Sarah, “Attachment gets harder when you need to haul it,” is quite right. I’d add, “or find something in it.” The story about the your eviction from your classroom is hard to imagine. I understand the part about what it looked like. But it’s not so easy to understand why anyone would do that.
Michaele, I’ll keep the book covers if I ever get to organizing binders. That might be a project for another year – once I get rid of the big stuff.
I have been in the same building for 22 years in one capacity or another. I learned about my 12th year to throw everything out every 3 years or so. After that I never, and I mean never taught the same thing twice. It was new each year. About this time (2 years later) I started using the internet as my main source of curiculum. So it became easy now that I run blogs with my kids it is even easier, every thing exitst, movies, written pieces podcasts of material are all catolouged neatly in one place. I even present my lessons as blog posts most of the time so it works out quite well.
I was reading buddhism at the time I started throwing things out, and in response to the buddhist concept of now, and the concept of self as non static transient and ever changing.
Teaching, good teaching should have these elements I thought. So I don’t shoot from the hip, I carry a pretty good file cabinet in my brain, years of experience, but I do try to stay in the moment of the classroom, find new ways to teach things constantly.
Hi, Meredith. I added you into my del.icio.us network. “Lessons as blog posts”…an interesting idea. I’ve used the website I have for my students as a way to give them ready access to web resources, but I’d never considered presenting a lesson to them there. I see some possibilities – using a blog post much the way that I use the whiteboard in the classroom.
I do this all the time my classes blog last year was http://stufffromthelab.wordpress.com/ But the last 3 months or so were just presentation pieces. So you have to dig to see lessons. We do a film festival in June and after about March it is all about production. which I want to take The film festival online this year maybe middle of may make films housed on a blog next year, getting submissions from other schools, I made a contact with Ewan Mcintosh, and Marco Torres so perhaps we will have some films from the Scotts and the coast. If you know anyone who would like to participate please contact me. I want kids and teachers to reveiw films on the blog as well as submit entries. My kids are 4,5, and 6th graders, with emotional problems. Mainly inner-city kids from poor families. We are a small special education school in New York city.

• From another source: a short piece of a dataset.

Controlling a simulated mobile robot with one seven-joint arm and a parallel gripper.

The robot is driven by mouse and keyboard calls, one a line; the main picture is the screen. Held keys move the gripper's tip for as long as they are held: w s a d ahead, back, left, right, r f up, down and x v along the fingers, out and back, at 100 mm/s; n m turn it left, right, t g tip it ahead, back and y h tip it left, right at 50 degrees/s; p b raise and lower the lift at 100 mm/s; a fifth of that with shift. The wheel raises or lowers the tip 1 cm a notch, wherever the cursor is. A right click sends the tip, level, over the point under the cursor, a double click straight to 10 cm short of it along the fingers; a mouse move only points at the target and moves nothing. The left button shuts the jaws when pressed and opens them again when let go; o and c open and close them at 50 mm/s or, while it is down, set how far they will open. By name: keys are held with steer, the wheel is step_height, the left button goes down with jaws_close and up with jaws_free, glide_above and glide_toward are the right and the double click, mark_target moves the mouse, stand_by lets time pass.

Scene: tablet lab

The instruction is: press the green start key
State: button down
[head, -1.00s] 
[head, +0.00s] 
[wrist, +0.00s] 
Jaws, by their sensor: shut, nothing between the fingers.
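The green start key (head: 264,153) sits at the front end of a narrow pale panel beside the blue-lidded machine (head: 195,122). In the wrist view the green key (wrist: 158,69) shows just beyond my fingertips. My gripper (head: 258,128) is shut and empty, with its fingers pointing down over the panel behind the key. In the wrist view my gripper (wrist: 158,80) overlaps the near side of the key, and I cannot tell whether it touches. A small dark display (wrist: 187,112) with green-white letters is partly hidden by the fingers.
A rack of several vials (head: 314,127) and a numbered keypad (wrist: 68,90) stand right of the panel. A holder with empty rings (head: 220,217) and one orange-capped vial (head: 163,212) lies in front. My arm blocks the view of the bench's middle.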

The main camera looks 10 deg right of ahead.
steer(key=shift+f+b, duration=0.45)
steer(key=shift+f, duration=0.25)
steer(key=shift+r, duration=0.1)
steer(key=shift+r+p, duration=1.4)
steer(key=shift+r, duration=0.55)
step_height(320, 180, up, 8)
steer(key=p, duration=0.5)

I had the luck of meeting alan november about 3 yeas ago and everything changed for me. He has been to our school and we are having him back this year, but I really get my ideas, and the classroom where I learn as a teacher is here in social-media land.

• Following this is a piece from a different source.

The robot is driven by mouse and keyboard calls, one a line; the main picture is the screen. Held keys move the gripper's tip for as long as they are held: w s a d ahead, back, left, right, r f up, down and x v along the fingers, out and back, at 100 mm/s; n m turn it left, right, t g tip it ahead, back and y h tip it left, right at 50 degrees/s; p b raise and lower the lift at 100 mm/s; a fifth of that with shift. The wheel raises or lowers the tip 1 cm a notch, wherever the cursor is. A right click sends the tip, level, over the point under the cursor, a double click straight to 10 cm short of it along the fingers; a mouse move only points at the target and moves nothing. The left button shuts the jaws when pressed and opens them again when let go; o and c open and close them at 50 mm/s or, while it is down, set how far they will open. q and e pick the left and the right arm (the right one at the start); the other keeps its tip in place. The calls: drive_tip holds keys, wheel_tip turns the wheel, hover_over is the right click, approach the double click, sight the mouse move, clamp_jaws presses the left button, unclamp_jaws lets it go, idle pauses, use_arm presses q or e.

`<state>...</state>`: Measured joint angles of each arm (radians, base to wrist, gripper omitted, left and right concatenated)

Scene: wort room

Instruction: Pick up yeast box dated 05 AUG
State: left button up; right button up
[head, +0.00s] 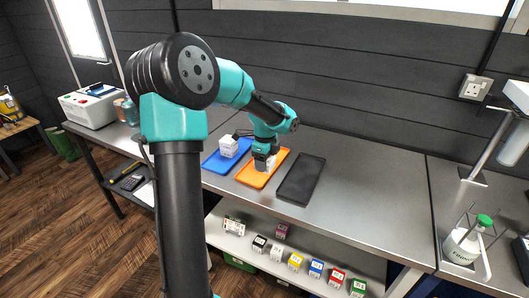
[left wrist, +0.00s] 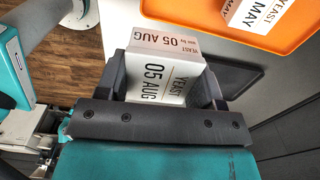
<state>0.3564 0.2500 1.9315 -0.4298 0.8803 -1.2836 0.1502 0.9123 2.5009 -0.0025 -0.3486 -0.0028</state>
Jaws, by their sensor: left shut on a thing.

I am a fan of yours watch your delicious pretty religiously and have gleaned lots of good stuff. Now look forward to reading your blog every few days on bloglines.

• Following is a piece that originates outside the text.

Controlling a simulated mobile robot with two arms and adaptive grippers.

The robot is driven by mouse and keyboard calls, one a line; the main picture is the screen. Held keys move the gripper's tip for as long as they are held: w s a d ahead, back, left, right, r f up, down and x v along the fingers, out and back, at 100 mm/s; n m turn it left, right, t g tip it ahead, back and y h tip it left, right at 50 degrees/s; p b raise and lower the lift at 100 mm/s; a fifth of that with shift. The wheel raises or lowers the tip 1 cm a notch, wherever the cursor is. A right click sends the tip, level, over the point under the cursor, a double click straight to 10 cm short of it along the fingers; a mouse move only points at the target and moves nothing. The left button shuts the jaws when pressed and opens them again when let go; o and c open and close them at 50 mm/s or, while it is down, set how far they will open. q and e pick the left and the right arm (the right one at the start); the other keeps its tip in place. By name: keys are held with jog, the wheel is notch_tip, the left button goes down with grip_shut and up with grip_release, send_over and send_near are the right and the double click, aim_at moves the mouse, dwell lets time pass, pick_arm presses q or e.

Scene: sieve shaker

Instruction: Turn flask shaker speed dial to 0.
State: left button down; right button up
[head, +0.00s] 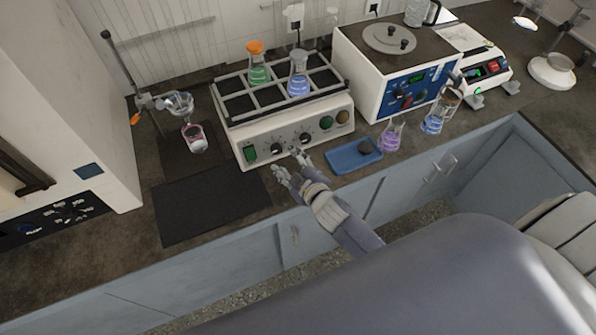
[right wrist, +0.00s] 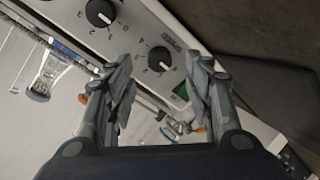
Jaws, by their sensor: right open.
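The flask shaker (head: 241,135) is a cream box with a rack on top, standing at the back of the counter. Its speed dial (head: 278,146) is a black knob on the front panel, beside the green switch (head: 250,153). In the right wrist view the dial (right wrist: 160,59) has "SPEED" printed beside it and shows between the fingertips. My right gripper (head: 287,163) is open in front of the panel; it also shows in the right wrist view (right wrist: 161,72). Whether the fingers touch the dial, and its exact setting, I cannot tell. My left gripper is not in view.
A second black knob (head: 305,138) sits right of the dial. An orange-capped flask (head: 257,70) and a blue-liquid flask (head: 298,80) stand in the rack. A blue tray (head: 345,161) lies to the right; a dark mat (head: 208,203) lies clear at left.

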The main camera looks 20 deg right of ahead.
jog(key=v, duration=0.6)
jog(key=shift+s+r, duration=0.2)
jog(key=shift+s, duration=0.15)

Very nice to meet you Doug
Sincerely, Meredith Broderick
Meredith, we may be able to generate an Alaskan film, maybe a couple of them, this year. We’ll see how it goes.
Like Michaele and others, I have found the act of moving to be an opportunity to throw out the old that is sorely needed. After moving to Oklahoma last year, it’s amazing to me to look out in our garage and see all the boxes that are STILL packed, that have stuff we STILL haven’t really “needed.” When we were packing up to move, I collected a large stack of paper notes I had taken in many of my doctoral classes, and thought to myself that it was probably useless to even pack them… I should just throw them away right then. Somehow I couldn’t do that, however, maybe I was emotionally attached to them because of the time and money that they represented. I find that if I don’t digitize my thoughts and ideas now, they become relatively useless in many cases. Certainly there are analog things of value, but in terms of notes I take and write to myself, those scrawls on pieces of notebook and scratch paper have a very short half-life. Collecting stuff is easy, getting rid of it is hard. I’ve even struggled with email for many years– getting an iPhone has helped, but the #1 thing that’s helped is adopting a “clean inbox” policy. Everything gets either deleted or moved into another folder, including an “actionable” folder that includes stuff I need to work on in the short term. Now if I could just make the time and find the courage to throw out all that stuff in the garage…..
People have been telling me, “If you haven’t used it in a year (or two, or three) then you don’t need it.” This rationale appeals to me, but now that I’m changing grades it doesn’t seem like such a good guideline. I traded 3 large boxes of primary picture books for credit at the local used bookstore. I’ll use the credit to buy young adult novels. Other than that, I tossed out several bags worth of files that were completely antique. I have a box from my graduate work that should be burned. Oh, and like Wesley, there is so…much…junk in the basement. I dread the idea of ever moving.
Doug – My school had asbestos abatement this summer. This translated is that all the floor tiles had asbestos, so all the floors had to be pulled up and replaced. This lead to the janitorial staff moving one wing of the school at a time to another wing, then back along with the stuff from that wing so those floors could be done and so forth so that my stuff move 3 times. I decided to “pare down” – I got rid of a lot of stuff AND discovered forgotten gems … like tomato seeds from NASA that floated around in space for 5 years … a piece of an office building that fell off during the ‘89 earthquake in San Fancisco that my wife brought me since I was teaching a unit about earthquakes – and some dust from Mt. Saint Helens —
The sad part is that if I had more time I could probably throw out even more … but what if …?
Hi Doug,
I have been visiting inlaws on the West coast of Florida and did not take a laptop, deliberately.
Wow an Alaskan film. I would love that even if we got our kids to interact a little bit on a blog. I would love that. I run a blog, Http://stufffromthelab.wordpress.com. I would love to start with our kids interacting on a blog. I teach 3rd, 4th, 5th and 6th graders. I would love to introduce them to Alaska through your children. We could do it through a wordpress blog. Here is my direct email maitri27@mac.com. Perhaps look at an issue such as global warming or the Presidential election together. Please keep in touch. I am very enthusiastic at the prospect of some colloboration with you and your children share the idea with them and see what they think. School starts here in about 1 week. If you are interested I will introduce my kids to the idea the first couple of days.